Musicologia na Mídia – Um blog de ciência da UNICAMP dedicado à pesquisa em música (23 de janeiro de 2019)
No século 17 DC, durante o período Barroco, Descartes produziu a sua primeira obra filosófica, “Compendium musicae”, escrita em 1618 mas publicada apenas após a sua morte. É interessante assim observar que a primeira obra de Descartes é dedicada ao estudo filosófico da música. O pensamento cartesiano, em termos de música, tem suas raízes no movimento humanista da Renascença, que procurou resgatar os ideais musicais da Grécia antiga, tanto em relação à sua fundamentação matemática pitagórica quanto ao seu componente aristotélico, emocional e catártico.
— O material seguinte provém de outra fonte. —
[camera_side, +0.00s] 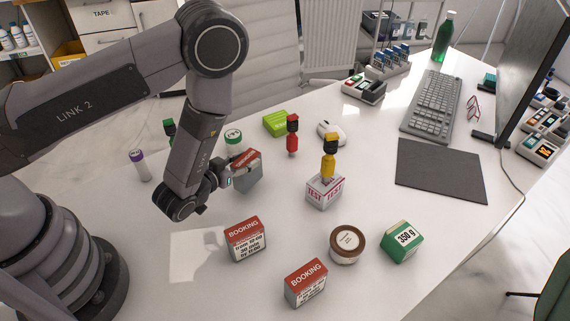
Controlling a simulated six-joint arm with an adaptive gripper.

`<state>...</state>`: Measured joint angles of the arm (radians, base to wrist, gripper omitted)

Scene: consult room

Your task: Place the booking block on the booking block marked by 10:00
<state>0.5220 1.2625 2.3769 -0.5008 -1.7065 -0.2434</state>
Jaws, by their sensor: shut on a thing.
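My gripper (228,182) is shut on a red-topped grey-sided block (248,174), which looks like a booking block. It is held behind the other two booking blocks, and its label is turned away from view. It looks slightly tilted; I cannot tell whether it touches the table. One booking block (246,240) stands in the front middle, with a red band and a white label of small printed times. Another booking block (306,283) stands nearer the front edge, to its right. The printed times are too small to read surely on either. The tops of both are bare.
A brown round jar (347,244) and a green 350 g box (402,242) stand right of the blocks. A TEST box (324,190) with a yellow bottle stands behind. A red bottle (292,136), green-lidded jar (233,142) and purple-capped vial (140,164) surround the gripper.
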Descartes inicia este seu primeiro livro com a seguinte afirmação “A base da música é o som e o seu objetivo é nos agradar e despertar várias emoções”. No entanto, Descartes não acreditava que valores estéticos pudessem ser representados unicamente pela obra musical. Para ele, tais valores ocorrem através da relação da música com o ouvinte, ou seja, através de propriedades relacionais entre objeto e observador. Em seu último livro, “As Paixões da Alma” (1649), Descartes afirma que existem apenas seis tipos de afetos gerados pela mente humana. Estes são: admiração, amor, ódio, desejo, alegria e tristeza). Os demais afetos seriam, segundo Descartes, meras combinações destes afetos primordiais. [1]
Neste período, surgiu a “Doutrina dos afetos”, no campo da estética das artes. Esta doutrina era baseada na ideia de materialização de um afeto através de um símbolo ou evento, seja este musical ou pictórico. Com base neste princípio, a música era vista como um meio para evocar afetos no ouvinte, onde determinados eventos musicais poderiam incitar emoções específicas. Diversos teóricos do século 17 e 18 DC, como é o caso de Athanasius Kircher e Johann Mattheson, defenderam esta doutrina. Em seu livro “The perfect chapelmaster” (1739), Mattheson descreve, por exemplo, que a sensação de alegria pode ser gerada por melodias com grandes intervalos musicais, enquanto que intervalos menores podem evocar a tristeza nos ouvintes; a fúria pode ser gerada por harmonias ásperas juntamente com melodias rápidas; a obstinação pode ser evocada pela combinação contrapontística formada por melodias muito independentes. [2]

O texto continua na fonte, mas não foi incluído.